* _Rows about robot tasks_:

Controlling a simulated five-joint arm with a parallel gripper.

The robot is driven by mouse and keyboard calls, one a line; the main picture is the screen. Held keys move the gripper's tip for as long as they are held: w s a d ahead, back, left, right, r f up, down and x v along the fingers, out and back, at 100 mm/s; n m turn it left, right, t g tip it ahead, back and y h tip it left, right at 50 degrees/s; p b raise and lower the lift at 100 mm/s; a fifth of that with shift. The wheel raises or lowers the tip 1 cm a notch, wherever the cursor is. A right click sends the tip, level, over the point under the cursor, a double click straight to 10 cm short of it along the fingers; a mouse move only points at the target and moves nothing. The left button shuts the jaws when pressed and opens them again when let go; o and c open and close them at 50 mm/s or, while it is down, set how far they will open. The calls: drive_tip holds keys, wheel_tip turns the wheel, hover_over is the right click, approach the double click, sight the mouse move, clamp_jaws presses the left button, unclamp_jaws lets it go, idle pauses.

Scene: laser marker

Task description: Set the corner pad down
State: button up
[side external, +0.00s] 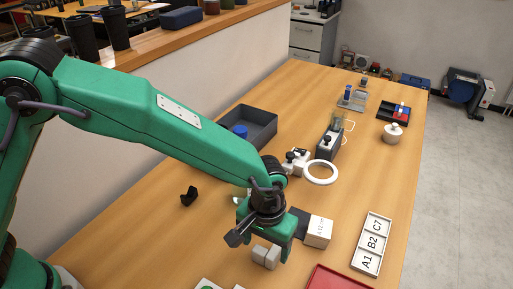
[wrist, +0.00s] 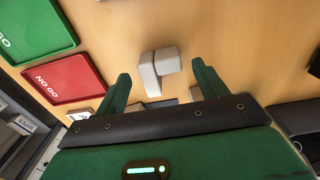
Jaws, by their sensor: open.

...

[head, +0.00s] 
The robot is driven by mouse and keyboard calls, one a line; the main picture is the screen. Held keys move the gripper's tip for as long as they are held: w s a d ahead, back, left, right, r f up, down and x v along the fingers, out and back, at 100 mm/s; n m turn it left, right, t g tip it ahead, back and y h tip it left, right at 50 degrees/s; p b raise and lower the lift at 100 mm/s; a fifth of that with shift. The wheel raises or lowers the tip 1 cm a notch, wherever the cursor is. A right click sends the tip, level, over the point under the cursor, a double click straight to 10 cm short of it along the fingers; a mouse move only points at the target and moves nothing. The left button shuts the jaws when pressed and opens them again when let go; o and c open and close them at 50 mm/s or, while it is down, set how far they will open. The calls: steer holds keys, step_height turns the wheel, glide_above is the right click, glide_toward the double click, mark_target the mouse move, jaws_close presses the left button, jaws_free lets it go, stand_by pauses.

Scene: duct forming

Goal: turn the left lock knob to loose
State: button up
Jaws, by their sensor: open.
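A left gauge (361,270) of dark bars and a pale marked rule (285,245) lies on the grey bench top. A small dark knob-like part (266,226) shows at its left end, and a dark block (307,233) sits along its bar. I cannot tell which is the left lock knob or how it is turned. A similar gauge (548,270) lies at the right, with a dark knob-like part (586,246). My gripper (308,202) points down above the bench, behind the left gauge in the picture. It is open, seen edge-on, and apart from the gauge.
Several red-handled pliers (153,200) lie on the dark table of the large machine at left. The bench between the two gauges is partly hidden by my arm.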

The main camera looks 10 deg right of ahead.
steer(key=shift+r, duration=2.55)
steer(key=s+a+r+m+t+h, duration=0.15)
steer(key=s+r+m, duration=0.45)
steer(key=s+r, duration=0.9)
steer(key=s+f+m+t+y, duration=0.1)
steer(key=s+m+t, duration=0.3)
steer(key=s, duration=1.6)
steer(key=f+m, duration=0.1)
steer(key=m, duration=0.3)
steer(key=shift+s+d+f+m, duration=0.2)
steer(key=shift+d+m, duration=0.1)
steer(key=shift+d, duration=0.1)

* _Task to complete_: Collect, from the material above, every line containing the word "Scene".

* _Correct answer_:
Scene: laser marker
Scene: duct forming

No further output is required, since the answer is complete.